China's Pragmatist
Deng Xiaoping, by Uli Franz, New York: Harcourt, Brace, Jovanovich, 352 pages, $19.95
When I arrived, in March 1979, in the Chinese commune that was to be my home for the next year, I found huge posters of Mao and his "designated successor," Hua Guofeng, everywhere. But it was the name of the newly dominant Deng Xiaoping that was on everyone's lips. A poor peasant told me that it was Deng's "Three Freedoms" that had saved his family during the bitter famine that followed the Great Leap Forward in the 1950s. A high-school teacher praised Deng for encouraging those who were criticizing the regime's past failures on Beijing's Democracy Wall. A commune official even quoted to me an antibureaucratic aphorism that Deng had popularized—"There, are too many Buddhas in the temple"—apparently unworried that his would be among the heads that would fall.
Deng was widely regarded as a political savior who would set right all the mistakes of Maoism. People in the West set great store by his famous epigram, in response to criticism of his "capitalist" reforms: "It doesn't matter whether the cat is black or white, as long as it catches mice." It was regarded as evidence of an uncommon common sense.
People also found reassuring Deng's unwillingness to thrust himself into the limelight. He declined the role of party chairman, resisted the efforts of supporters to create a personality cult, and even forbade the writing of an official biography. "If a biography is to be written," Deng was quoted as saying, "it must include the good as well as the bad one has done, even the mistakes. So it is better not to write a biography." He has been in effective control of China since late 1978, but he has been content to rule from behind the throne or, as the Chinese say, from behind the yellow curtain.
None of this has made Uli Franz's job any easier. Nor did his own early infatuation with Marxism, which he had to overcome before he could approach his subject, the one-time "Capitalistic Despot," with empathy. Forced to write "history from below," he has worked for more than a decade verifying the basic facts of Deng's life (until recently, even the date and place of his birth were in dispute) and collecting personal stories and inside anecdotes to illustrate the twists and turns of Deng's career.
Though as a journalist Franz writes better than the run-of-the-mill academic, he is no Plutarch or Johnson. Deng's life was filled with political intrigue—he was three times sent into internal political exile and later rehabilitated—but Franz's book captures little of this drama. Nor does he offer an interpretation of Deng the man through the rectifying prism of either Chinese history or culture, or Deng's personal history or psychology. He is content to assemble his facts, like so many Lego pieces, into an account that is chronological and coherent.
Still, Franz has produced the most complete factual account yet of the diminutive man who has been a major figure in Chinese communism for the last 50 years and who for the last 10 has led China down the parlous path of economic reform. He well documents the sweeping series of reforms launched by Deng, which have spurred production by increased reliance on market forces.

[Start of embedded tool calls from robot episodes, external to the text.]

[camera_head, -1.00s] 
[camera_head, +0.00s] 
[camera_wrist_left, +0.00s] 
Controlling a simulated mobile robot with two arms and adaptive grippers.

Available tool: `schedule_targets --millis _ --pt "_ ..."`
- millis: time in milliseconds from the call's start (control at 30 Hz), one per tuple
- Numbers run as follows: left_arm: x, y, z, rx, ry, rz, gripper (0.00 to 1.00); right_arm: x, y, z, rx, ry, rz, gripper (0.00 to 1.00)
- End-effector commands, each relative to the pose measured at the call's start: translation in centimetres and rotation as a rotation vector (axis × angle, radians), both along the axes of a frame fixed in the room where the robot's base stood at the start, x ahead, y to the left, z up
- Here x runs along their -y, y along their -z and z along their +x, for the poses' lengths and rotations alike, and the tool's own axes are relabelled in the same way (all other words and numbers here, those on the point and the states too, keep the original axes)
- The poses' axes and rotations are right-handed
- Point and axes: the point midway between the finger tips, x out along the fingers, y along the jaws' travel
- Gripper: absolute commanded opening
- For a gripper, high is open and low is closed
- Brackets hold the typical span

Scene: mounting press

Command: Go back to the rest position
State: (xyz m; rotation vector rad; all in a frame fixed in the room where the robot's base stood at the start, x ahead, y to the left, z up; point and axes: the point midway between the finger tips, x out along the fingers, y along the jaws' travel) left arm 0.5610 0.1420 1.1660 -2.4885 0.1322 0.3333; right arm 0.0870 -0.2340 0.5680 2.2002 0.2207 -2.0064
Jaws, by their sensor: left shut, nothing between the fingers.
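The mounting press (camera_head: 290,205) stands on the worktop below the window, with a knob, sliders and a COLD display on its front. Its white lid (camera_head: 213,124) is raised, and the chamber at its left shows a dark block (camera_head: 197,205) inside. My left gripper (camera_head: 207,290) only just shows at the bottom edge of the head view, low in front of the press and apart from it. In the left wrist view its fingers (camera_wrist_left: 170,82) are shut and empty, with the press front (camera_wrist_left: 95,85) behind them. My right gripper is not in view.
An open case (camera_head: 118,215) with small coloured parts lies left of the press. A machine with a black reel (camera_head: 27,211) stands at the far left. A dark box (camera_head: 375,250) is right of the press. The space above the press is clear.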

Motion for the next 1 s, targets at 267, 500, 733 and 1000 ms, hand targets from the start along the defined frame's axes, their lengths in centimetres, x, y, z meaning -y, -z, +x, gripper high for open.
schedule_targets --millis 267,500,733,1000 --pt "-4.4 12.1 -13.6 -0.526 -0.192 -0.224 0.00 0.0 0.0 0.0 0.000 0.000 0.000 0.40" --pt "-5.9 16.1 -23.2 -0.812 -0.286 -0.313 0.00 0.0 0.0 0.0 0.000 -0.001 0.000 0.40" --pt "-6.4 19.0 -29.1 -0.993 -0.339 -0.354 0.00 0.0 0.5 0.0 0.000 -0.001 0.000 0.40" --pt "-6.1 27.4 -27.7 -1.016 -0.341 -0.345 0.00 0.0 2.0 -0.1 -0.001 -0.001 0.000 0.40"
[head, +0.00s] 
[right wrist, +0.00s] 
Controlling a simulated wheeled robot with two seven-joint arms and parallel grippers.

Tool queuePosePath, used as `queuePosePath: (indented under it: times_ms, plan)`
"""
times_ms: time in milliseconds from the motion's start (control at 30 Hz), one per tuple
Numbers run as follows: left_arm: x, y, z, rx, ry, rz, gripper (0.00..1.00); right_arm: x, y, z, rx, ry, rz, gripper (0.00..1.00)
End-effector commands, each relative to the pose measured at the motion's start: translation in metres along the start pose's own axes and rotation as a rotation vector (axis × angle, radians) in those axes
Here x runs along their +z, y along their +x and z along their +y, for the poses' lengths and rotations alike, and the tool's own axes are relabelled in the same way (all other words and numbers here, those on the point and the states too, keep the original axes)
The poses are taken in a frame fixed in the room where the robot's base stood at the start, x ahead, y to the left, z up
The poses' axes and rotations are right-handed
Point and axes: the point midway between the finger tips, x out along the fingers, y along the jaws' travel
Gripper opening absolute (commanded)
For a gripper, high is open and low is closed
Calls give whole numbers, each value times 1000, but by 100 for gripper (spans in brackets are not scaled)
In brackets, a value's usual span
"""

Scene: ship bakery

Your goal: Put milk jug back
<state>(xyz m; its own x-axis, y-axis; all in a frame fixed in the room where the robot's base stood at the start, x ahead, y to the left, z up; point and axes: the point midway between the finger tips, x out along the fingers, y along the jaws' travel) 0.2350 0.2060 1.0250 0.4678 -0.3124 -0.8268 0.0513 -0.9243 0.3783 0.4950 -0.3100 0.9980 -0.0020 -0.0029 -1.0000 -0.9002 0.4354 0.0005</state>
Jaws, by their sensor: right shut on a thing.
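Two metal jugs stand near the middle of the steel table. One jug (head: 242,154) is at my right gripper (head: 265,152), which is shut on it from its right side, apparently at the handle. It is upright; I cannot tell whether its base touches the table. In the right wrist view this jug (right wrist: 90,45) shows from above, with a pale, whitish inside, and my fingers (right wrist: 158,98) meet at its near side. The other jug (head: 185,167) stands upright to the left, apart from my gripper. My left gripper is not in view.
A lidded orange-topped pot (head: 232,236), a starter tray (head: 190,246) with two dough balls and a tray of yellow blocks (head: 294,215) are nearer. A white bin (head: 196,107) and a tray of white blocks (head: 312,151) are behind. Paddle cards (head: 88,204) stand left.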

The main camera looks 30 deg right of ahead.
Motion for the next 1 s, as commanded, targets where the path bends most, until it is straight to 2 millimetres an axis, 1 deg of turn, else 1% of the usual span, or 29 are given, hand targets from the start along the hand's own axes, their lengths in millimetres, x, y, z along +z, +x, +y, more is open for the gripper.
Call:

Deng is no democrat, as Franz makes clear, but he is an economic pragmatist, and he has found that free individuals work. By dissolving the communes and turning the land back to the peasants, Deng allowed 450 million collective farmhands to become farmers and triple their incomes. By encouraging private enterprise and urging individuals to "get rich," he has allowed the creation of a private sector of 5 million companies employing 75 million workers. It is no wonder that millions of Chinese farmers raise their glasses at the time of the Chinese New Year and offer the old man the traditional Chinese toast to long life.
In the cities the picture is much less sanguine. Decades of inept party administration, worker featherbedding, and government subsidies have turned most state-owned enterprises into economic basket cases. Marxist traditionalists in the leadership continue to resist the kinds of far-reaching reforms—bankruptcy, stockholding, mergers, leasing, and even privatization—that would put the state-owned sector back on its feet. Of late, the factional struggles have grown increasingly bitter, and further reforms have been on hold for at least two years.
Political power, Deng learned from Mao long ago, grows from the barrel of a gun. His recent reelection as chairman of the Military Commission demonstrates that he intends to remain firmly in control. As long as he lives, he will be able to prevent orthodox Marxists from turning back the clock on his reforms. Time is on their side, however, for at 84 years of age, it is unlikely that Deng will live more than a few years longer. Deng realizes better than anyone that "a hundred years do not suffice for building up—but for tearing down, one day is too much."
Steven Mosher, director of the Asian Studies Center at the Claremont Institute, is spending a sabbatical year at the Heritage Foundation where he is a Bradley Resident Scholar.